CHRISTOPHER PYNE: Look Samantha, it's very difficult. The crossbenchers are proving hard to corral behind these reforms, which is very unfortunate because I've cleared away every possible hurdle. Everything the crossbenchers have asked for we have delivered so we've reduced the 10-year government bond rate for the interest down to the CPI, we've created a $100 million structural adjustment fund, we've cleared away the issue of the 20 per cent cut to the Commonwealth Grant Scheme for students, we've de-linked the funding for the research from the bill. So there's absolutely nothing left now except the really important part, which is the deregulation of universities – the reform that will be good for students and good for unis and good for Australian international education. That's what's left, that's the most important part as I've always said since last year, since the Budget in May and the crossbenchers now have no impediment for why they shouldn't vote for it. If they now don't vote for it, I don't think anybody will say that I didn't try everything possible to get it passed.
SAMANTHA ARMYTAGE: Ricky Muir says you should take your higher education reforms to an election. What do you make of that?
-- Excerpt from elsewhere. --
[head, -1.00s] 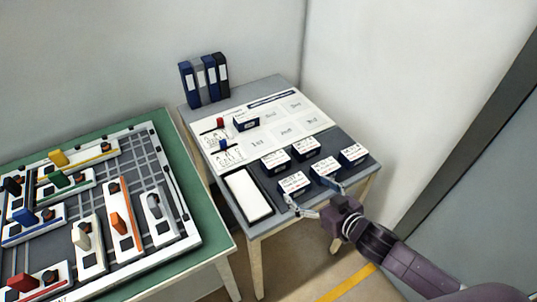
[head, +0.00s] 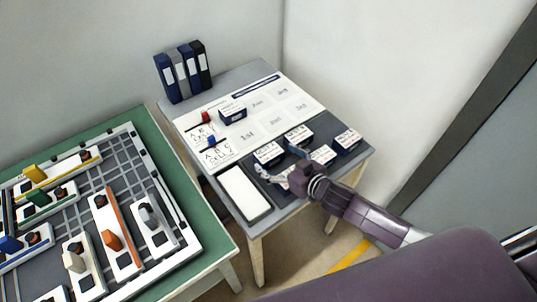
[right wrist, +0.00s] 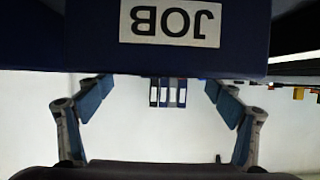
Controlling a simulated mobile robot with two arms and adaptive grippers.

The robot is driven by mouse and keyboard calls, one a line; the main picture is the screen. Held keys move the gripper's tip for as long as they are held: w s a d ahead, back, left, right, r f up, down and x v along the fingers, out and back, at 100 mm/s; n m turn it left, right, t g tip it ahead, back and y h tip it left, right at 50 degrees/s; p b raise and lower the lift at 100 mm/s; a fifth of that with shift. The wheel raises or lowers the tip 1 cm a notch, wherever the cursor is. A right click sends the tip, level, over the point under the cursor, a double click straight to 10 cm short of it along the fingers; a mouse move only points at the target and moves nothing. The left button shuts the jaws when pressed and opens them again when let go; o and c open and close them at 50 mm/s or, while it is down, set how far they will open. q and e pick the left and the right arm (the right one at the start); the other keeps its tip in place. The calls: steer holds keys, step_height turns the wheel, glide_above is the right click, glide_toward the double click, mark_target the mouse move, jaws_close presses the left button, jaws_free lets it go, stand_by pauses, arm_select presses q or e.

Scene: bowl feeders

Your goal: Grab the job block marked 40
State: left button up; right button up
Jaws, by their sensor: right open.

CHRISTOPHER PYNE: Well in 1987 when the Labor Party introduced the Higher Education Contribution Scheme, they didn't take it to the election but the Coalition still voted for it in the Senate and allowed it through because it was the Government's policy. It was a Budget measure. Unfortunately today the Labor Party and the Greens are just political opportunists. They believe they know better than 40 out of 41 vice-chancellors and every peak body in the university sector. Universities are pinching themselves yesterday and today at about how generous the Government is being and yet the Labor Party and the Greens are still playing politics and I think it's unfortunate the crossbenchers are proving difficult to get to support this reform. But, you know, I don't give up easily Samantha. I'm not known for giving up easily and I'll keep on trying to get these reforms through.
SAMANTHA ARMYTAGE: Okay we shall wait and see. Christopher Pyne thanks for your time this morning.
CHRISTOPHER PYNE: It's a pleasure, thank you.